* start *

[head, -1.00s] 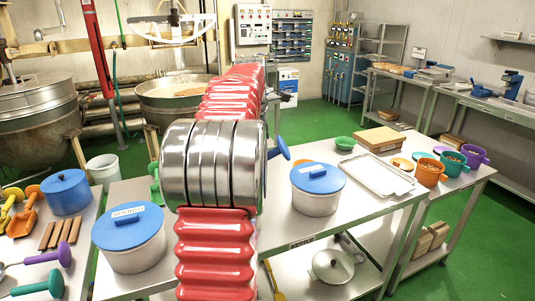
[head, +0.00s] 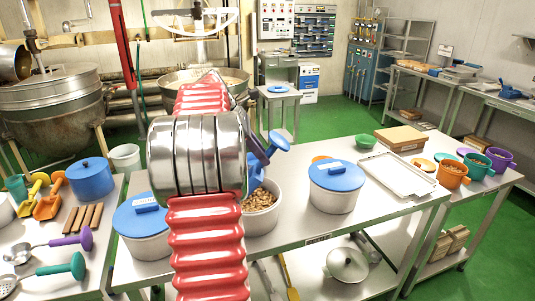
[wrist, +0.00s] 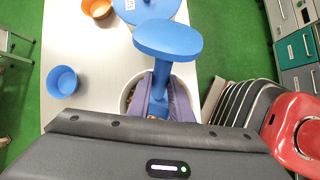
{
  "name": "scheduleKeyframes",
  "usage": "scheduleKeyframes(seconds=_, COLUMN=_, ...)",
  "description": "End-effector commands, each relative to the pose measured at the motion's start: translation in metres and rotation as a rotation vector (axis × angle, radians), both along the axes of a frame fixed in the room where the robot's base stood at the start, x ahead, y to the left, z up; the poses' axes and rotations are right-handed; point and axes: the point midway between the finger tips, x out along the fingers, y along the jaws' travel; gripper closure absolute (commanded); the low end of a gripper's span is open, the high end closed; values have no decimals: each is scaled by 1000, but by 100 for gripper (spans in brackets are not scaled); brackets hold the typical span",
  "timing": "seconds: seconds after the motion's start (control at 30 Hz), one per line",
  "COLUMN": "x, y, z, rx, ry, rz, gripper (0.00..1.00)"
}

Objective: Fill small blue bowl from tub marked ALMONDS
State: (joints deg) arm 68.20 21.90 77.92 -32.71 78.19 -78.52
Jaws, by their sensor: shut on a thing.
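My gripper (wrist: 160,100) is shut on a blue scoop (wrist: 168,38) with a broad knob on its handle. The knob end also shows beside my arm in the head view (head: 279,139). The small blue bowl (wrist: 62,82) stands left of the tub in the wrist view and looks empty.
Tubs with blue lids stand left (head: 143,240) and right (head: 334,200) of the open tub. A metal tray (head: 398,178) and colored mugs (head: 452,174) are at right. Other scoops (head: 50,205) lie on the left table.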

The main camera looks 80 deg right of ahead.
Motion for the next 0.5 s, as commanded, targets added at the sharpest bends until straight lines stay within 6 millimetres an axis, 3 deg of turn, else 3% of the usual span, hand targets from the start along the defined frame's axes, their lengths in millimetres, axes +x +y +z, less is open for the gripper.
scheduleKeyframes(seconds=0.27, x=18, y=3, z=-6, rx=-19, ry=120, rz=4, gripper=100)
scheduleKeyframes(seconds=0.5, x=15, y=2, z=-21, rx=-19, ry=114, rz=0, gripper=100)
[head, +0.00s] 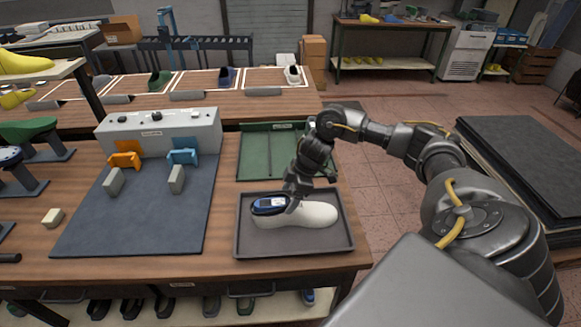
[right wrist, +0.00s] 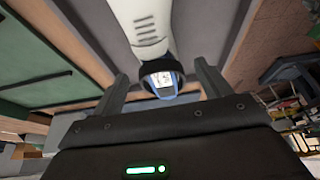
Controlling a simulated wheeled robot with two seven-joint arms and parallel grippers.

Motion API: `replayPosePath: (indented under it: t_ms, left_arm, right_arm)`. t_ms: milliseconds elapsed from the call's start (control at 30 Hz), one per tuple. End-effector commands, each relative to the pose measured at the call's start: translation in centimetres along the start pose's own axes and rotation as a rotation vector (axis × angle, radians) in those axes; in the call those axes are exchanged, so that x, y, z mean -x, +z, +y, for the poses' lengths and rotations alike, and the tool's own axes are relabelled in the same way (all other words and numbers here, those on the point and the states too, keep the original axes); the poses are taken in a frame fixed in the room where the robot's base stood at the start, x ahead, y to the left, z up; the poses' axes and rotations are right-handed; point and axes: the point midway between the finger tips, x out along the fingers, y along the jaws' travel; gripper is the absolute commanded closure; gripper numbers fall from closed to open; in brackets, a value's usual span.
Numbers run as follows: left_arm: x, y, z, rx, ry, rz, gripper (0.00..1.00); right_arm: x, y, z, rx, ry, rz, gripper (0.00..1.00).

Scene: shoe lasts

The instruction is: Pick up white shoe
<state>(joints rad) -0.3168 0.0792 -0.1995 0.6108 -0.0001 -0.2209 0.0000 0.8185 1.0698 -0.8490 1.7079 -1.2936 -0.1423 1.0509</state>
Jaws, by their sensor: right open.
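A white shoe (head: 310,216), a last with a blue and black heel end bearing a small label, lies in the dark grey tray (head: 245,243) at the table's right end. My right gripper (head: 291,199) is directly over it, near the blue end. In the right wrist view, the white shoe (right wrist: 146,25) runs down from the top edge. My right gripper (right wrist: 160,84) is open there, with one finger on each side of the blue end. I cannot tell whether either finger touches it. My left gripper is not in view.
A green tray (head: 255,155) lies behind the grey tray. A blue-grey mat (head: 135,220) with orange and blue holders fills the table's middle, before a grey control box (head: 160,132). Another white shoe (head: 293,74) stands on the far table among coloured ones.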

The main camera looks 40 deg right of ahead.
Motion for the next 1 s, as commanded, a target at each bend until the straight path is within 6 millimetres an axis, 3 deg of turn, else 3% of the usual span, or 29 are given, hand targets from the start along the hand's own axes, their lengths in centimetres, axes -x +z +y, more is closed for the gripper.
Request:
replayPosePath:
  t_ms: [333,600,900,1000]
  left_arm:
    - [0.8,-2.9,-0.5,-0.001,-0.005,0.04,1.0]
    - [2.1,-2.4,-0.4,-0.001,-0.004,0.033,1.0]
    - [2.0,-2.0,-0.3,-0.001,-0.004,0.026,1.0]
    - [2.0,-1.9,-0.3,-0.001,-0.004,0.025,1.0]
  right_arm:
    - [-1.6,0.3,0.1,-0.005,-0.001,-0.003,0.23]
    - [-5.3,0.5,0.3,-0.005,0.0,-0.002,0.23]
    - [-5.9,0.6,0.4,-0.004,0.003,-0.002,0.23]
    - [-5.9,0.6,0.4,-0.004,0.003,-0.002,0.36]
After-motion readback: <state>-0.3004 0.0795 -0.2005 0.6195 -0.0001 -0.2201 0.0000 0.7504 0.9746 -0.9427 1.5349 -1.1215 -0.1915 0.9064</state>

* end *

§ What the task requires: In the lines above, locate the string "camera". Copy every line where it occurs.

§ Final result:
The main camera looks 80 deg right of ahead.
The main camera looks 40 deg right of ahead.

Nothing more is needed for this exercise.